Семья часто переезжала, Меда и ее брат были вынуждены постоянно менять школы и учителей, что не могло не сказаться на оценках. Плохая успеваемость детей — вина матери, считал пан Сокол, и это давало еще один повод для наказания всех членов семейства. «Отец был суровым и ужасно злым, — вспоминала Меда. — Когда мы делали что-то ему не нравящееся, он брал висевший в коридоре хлыст и избивал нас. Постоянно на всех кричал. Мама не могла ничего сказать или возразить ему, потому что полностью от него зависела. Такое было время. <…> Из-за его поведения я его разлюбила. И вообще не помню, чтобы кто-то из родителей когда-нибудь обнимал и целовал меня, сажал к себе на колени или просто разговаривал со мной». Она признавалась, что до сих пор так и не выяснила, где отец похоронен.

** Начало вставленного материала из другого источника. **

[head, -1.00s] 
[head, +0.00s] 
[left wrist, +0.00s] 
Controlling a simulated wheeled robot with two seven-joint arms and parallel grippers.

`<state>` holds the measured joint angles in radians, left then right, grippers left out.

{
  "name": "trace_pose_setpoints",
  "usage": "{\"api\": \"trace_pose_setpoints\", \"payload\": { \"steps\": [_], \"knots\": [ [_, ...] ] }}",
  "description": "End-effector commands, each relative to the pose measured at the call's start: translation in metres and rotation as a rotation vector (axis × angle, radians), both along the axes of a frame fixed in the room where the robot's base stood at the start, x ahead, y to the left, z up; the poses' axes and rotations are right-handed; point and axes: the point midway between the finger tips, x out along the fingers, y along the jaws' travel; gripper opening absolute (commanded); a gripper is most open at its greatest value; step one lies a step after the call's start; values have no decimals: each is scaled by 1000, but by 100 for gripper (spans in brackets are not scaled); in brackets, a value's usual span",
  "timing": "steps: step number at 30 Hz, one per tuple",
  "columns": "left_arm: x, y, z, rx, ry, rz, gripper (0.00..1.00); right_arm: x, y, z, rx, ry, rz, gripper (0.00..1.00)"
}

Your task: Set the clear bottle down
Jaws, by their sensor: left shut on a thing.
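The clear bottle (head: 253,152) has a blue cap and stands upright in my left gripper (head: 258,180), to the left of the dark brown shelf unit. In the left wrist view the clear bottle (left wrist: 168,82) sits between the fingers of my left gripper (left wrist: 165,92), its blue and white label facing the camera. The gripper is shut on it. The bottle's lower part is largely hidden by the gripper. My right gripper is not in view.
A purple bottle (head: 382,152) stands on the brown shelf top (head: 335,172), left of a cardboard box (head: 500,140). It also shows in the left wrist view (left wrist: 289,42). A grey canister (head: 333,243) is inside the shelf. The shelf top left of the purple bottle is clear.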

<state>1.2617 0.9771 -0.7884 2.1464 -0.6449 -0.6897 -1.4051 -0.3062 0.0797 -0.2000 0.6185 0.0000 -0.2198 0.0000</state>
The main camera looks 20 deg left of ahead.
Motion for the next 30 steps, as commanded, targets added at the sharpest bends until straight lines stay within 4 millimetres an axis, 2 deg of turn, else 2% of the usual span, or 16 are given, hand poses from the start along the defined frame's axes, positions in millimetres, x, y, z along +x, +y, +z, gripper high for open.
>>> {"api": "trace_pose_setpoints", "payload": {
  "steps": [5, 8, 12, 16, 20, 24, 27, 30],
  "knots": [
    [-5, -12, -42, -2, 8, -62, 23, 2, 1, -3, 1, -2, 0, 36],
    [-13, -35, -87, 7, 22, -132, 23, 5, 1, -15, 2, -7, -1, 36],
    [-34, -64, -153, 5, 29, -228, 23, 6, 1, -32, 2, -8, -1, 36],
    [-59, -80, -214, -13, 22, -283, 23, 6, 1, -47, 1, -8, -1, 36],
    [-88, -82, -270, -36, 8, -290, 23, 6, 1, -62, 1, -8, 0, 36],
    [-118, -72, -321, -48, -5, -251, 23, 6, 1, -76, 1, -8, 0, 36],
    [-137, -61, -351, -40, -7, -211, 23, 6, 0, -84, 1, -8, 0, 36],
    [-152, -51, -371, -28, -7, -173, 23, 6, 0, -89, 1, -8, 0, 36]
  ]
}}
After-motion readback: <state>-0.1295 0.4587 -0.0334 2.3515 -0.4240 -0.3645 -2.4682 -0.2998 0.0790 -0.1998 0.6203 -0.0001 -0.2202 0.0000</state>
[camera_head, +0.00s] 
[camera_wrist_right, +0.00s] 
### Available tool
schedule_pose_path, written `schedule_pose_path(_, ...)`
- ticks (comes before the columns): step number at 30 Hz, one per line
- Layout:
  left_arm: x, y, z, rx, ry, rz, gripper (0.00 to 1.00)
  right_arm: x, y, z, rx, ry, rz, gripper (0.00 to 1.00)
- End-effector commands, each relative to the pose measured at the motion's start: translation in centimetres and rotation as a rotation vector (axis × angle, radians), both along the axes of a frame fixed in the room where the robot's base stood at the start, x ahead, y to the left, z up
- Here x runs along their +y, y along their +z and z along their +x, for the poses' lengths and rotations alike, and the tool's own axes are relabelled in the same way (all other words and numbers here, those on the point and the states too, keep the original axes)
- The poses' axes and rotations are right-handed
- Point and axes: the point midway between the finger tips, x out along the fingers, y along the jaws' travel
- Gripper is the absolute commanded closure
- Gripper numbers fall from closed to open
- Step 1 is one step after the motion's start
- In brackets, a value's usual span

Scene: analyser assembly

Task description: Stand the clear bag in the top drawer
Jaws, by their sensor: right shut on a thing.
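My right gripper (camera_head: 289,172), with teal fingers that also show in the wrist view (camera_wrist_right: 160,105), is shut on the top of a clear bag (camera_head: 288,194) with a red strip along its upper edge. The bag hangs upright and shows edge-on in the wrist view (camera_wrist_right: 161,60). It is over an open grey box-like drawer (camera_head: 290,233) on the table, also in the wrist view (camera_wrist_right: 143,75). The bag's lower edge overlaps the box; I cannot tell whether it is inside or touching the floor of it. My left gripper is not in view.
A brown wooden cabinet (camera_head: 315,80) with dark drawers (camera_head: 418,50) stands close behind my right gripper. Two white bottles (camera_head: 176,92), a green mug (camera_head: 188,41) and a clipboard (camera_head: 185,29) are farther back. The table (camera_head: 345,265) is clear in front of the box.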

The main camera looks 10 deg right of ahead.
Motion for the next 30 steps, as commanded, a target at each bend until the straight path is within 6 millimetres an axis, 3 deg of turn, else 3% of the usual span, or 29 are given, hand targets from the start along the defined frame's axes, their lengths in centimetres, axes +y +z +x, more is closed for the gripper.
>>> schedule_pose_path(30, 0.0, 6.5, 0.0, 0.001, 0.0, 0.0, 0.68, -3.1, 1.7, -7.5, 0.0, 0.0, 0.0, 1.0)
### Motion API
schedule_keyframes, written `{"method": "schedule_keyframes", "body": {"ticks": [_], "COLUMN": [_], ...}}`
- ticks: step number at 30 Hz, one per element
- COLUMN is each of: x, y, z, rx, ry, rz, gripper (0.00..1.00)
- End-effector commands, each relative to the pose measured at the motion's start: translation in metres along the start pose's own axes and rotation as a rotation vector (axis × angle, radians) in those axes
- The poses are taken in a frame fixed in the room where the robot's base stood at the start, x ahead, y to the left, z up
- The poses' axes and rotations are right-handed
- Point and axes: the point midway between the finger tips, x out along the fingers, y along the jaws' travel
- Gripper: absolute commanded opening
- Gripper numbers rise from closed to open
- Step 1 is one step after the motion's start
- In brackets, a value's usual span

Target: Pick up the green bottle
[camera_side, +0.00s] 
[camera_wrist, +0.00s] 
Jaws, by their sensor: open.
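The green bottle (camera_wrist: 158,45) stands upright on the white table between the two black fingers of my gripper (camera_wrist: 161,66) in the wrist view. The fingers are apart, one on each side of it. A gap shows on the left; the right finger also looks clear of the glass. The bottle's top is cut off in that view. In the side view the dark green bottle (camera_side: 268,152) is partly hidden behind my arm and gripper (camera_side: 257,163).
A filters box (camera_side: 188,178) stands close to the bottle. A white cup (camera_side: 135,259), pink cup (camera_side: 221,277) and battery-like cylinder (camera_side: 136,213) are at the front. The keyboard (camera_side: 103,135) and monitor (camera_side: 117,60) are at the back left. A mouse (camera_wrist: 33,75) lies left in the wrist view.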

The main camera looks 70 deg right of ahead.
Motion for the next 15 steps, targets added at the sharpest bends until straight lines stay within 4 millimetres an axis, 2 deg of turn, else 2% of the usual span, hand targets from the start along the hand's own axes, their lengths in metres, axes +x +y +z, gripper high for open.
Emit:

Отъезд в Прагу после окончания гимназического курса в Градце Кралове стал избавлением от отцовской тирании, деспотизма и рукоприкладства. Меда мечтала о торговой академии, но отец был непреклонен: только частная «семейная школа» — такие во множестве существовали в стране до конца 1940-х гг., учили там в основном домоводству. В столице Меда жила у любимой тетушки, которая не слишком ограничивала ее свободу и позволяла посещать танцевальные классы знаменитой балерины Марты Аубрехтовой. В 1936 году девушка окончила школу, а два года спустя получила диплом профессиональной танцовщицы и ангажемент в Большой оперетте, размещавшейся в ту пору в помещении торгового дома «Котва». Ее коронным номером был тингл-тангл, с которым она выступала в пражских кабаре и во время учебы. Денег платили немного, но финансовую независимость она впервые почувствовала именно тогда.
С приходом немцев перед Медой встал вопрос: готова ли она развлекать оккупантов? Она ответила себе «нет», уволилась из театра и стала гастролировать по Европе, выступая как независимая танцовщица в варьете Клайпеды, Вены и других городов.
Конец Второй мировой войны застал ее в Праге, и вспоминает она его со сложными чувствами. С одной стороны, это означало крах ненавистного фашистского рейха, но с другой — его сопровождала неоправданная жестокость по отношению к судетским немцам. И Меда принимает решение покинуть страну. От знакомых она узнала, что ежегодно Швейцария принимает студентов из Чехословакии, и отправилась туда, чтобы осуществить свою давнюю мечту — изучать иностранные языки (что и сделала в известной École de Traduction et d´Interprétation), а затем экономику и политологию в Женевском университете. Позже она защитила диссертацию, посвященную деятельности Второго интернационала, и получила степень доктора экономики.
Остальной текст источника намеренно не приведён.